• **Dataset content**:

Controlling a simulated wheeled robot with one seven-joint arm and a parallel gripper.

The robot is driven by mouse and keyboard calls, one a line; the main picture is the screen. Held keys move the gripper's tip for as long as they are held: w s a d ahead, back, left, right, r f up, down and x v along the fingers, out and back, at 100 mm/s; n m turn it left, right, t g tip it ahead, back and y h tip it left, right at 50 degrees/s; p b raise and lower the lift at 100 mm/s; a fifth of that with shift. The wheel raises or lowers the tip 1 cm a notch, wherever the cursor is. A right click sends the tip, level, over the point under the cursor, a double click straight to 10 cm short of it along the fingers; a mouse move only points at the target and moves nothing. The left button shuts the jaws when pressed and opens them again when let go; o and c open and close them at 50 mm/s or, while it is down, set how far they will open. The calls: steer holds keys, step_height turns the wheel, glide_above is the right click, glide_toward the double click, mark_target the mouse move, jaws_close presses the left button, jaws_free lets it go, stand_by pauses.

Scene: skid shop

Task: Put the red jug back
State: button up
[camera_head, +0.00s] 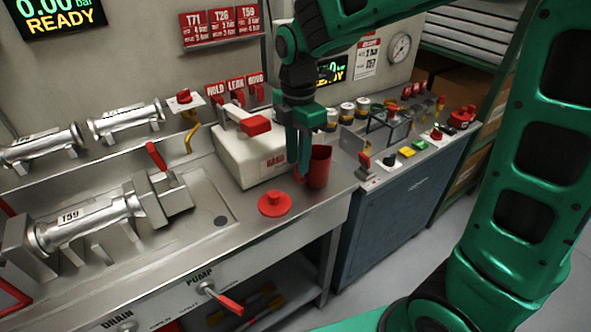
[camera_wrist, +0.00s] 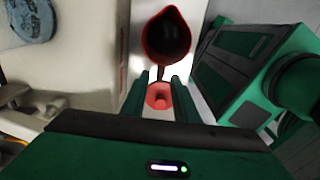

• **Exercise task**: Copy every line above word for word and exclude the pictures.

• **Output for this exercise**:
Controlling a simulated wheeled robot with one seven-joint arm and a parallel gripper.

The robot is driven by mouse and keyboard calls, one a line; the main picture is the screen. Held keys move the gripper's tip for as long as they are held: w s a d ahead, back, left, right, r f up, down and x v along the fingers, out and back, at 100 mm/s; n m turn it left, right, t g tip it ahead, back and y h tip it left, right at 50 degrees/s; p b raise and lower the lift at 100 mm/s; a fifth of that with shift. The wheel raises or lowers the tip 1 cm a notch, wherever the cursor is. A right click sends the tip, level, over the point under the cursor, a double click straight to 10 cm short of it along the fingers; a mouse move only points at the target and moves nothing. The left button shuts the jaws when pressed and opens them again when let go; o and c open and close them at 50 mm/s or, while it is down, set how far they will open. The calls: steer holds keys, step_height turns the wheel, glide_above is the right click, glide_toward the double click, mark_target the mouse move, jaws_close presses the left button, jaws_free lets it go, stand_by pauses.

Scene: skid shop

Task: Put the red jug back
State: button up
[camera_head, +0.00s] 
[camera_wrist, +0.00s] 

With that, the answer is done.